Saya menjawab pertanyaan Daeng dengan penjelasan tadi, menambahkan satu dan lain hal di sana dan di sini, bercerita tentang kedekatan Manggarai dengan tanah (warna hijau pada rancangan logo itu adalah hal-hal baik yang tumbuh dan hidup darinya)—karena itu rencana eksploitasi lingkungan hidup selalu dirasa tidak cocok di tempat ini dan karenanya ditolak meski sebagian besar pada suatu waktu akhirnya menyerah—dan rumah dan mata air dan halaman dan Tuhan. “Lima juga angka penting dalam peristiwa kelahiran di Manggarai. Sejak lahir kami sudah dekat dengan angka itu.” Saya bilang begitu agar permintaan tambahan lembaran itu tampak memiliki fondasi yang meyakinkan.

“Lima juga kan kita punya dasar negara to? Pancasila,” kata Daeng yang dengan santai menyanggupi merancang lagi logo Yayasan Klub Buku Petra, menambah selembar agar jadi lima lembar kertas. Situasi yang menjengkelkan sebab saya akhirnya sadar bahwa seharusnya mulai saja dari Pancasila agar permohonan menambah lembaran itu tidak harus berpanjang-panjang percakapan. Toh, kami juga memikirkan Indonesia dan derajat literasinya ketika memulai ini semua. Kita di Ruteng, bagian dari Indonesia juga. “Gampang, Kela. Nanti saya tambah,” ujarnya santai membuat pekerjaan desain baginya tampak semudah saya melambaikan tangan ketika anak-anak saya masuk ke gerbang sekolah.

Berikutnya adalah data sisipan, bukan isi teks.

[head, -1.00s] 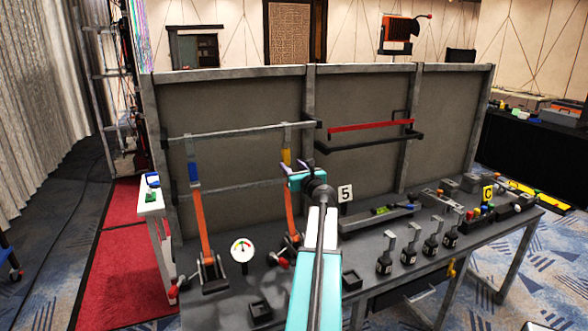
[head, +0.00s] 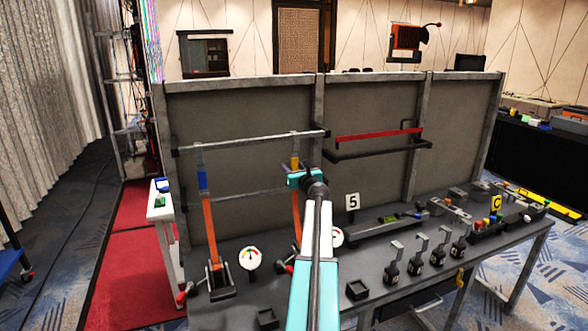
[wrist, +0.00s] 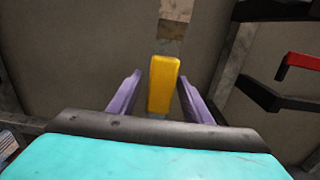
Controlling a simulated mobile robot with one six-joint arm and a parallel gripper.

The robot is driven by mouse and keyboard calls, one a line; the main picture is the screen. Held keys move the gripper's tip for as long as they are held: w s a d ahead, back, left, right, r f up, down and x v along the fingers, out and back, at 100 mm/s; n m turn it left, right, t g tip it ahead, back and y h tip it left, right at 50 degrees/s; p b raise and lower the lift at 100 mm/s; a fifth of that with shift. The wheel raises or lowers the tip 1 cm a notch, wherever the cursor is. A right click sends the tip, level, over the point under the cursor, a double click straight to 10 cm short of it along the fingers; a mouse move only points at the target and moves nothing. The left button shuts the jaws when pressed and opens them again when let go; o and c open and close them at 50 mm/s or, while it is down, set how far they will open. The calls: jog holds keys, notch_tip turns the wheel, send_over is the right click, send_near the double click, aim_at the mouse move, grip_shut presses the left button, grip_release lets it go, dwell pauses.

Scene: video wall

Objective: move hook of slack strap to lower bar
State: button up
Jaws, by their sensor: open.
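Two orange straps rise from ratchets on the bench. The left strap (head: 209,222) ends in a hook with a blue grip (head: 202,180). The right strap (head: 297,213) ends in a hook with a yellow grip (head: 295,163), also seen in the wrist view (wrist: 163,84). Both hooks' grey upper parts reach the upper bar (head: 250,140). The lower bar (head: 245,190) runs below it, partly behind the straps and my arm. My gripper (wrist: 159,80) is open, its purple fingers on either side of the yellow grip; contact is unclear. I cannot tell which strap is slack.
A round gauge (head: 251,258) stands by the left strap; a second gauge (head: 337,237) is partly behind my arm. A red bar (head: 375,133) and a black bar (head: 380,149) are at the right. Several black-based levers (head: 416,256) and a number 5 sign (head: 352,202) stand on the bench.

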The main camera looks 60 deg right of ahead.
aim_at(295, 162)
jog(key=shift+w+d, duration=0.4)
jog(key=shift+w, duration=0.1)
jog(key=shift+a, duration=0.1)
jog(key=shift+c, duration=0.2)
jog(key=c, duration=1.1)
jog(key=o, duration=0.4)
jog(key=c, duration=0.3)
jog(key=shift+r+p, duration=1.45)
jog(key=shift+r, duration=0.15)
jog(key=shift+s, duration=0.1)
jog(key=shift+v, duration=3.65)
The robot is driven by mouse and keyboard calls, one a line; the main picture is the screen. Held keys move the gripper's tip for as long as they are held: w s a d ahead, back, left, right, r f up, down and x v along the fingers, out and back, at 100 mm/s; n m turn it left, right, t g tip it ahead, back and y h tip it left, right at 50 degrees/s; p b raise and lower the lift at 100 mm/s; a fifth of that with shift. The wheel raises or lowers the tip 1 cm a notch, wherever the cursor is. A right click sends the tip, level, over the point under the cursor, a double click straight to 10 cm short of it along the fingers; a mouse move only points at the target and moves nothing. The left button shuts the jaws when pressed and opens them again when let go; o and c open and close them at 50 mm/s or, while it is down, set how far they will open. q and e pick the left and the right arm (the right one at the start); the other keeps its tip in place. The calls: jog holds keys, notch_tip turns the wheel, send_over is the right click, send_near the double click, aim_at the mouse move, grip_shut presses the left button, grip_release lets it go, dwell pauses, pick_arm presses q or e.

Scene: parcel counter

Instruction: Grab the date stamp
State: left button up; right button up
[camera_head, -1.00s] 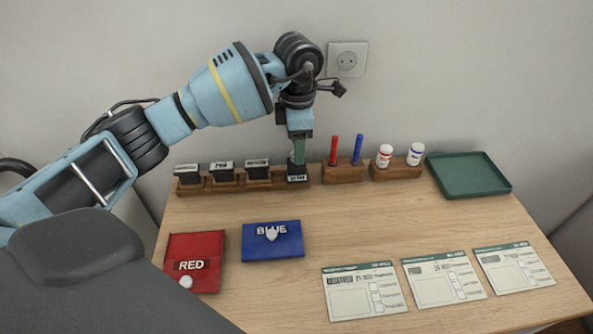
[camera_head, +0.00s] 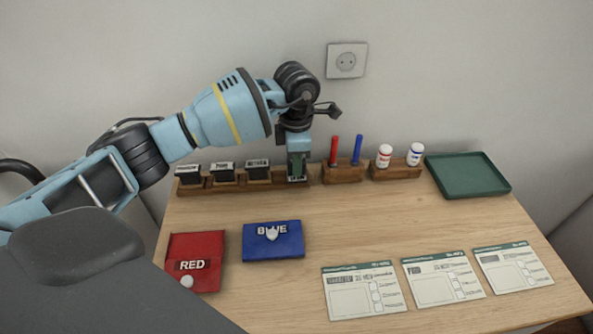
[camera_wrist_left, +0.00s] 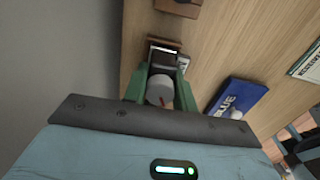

Tetapi saya sudah telanjur bicara tentang peristiwa kelahiran dan angka lima. Maka saya jelaskan saja meski permintaan telah disanggupi.

Sebelum persalinan wajib ditolong para bidan (dan sekarang harus dilakukan di fasilitas-fasilitas kesehatan), dukun bersalin adalah yang pertama mengucapkan selamat datang pada bayi yang baru lahir. Dia jugalah yang memotong tali pusat (poro putes) dengan lampék, pemotong tali pusat dari bilah bambu yang dibuat menyerupai pisau. Tetapi, tali pusat tidak boleh diputus pada pemotongan kali pertama. Dia baru boleh putus pada pemotongan kelima. Untuk apa? Menceritakan padanya bahwa ada lima tahap hidup yang akan dia lalui: merayakan kehidupan di rumah (yang baru) setelah rahim, mulai bermain bersama teman-teman sebaya serta mengenal/mendapat perlindungan dari para leluhur yang rohnya tinggal di compang, menumbuhkan cinta pada mata air sumber hidup, mulai bekerja/mencari nafkah untuk dirinya dan orang-orang yang hadir berikut dalam hidupnya, berjalan ke seberang (dunia orang mati). Dahulu, begitu. Kami menyebutnya lampék lima. Sebelum dunia kesehatan maju pesat dan alat poro putes yang tidak steril tidak lagi dipakai.

“Karena itu tadi saya minta tambah lagi. Lima lembar kertas,” jelas saya dengan nada meyakinkan, menutup rasa bersalah karena tidak menceritakan ini di awal agar Daeng tidak harus dua kali bekerja. Rasa bersalah yang sia-sia sebab Daeng kemudian melakukannya dengan sukacita sebagaimana umumnya para desainer percaya bahwa sekali revisi adalah hal yang biasa.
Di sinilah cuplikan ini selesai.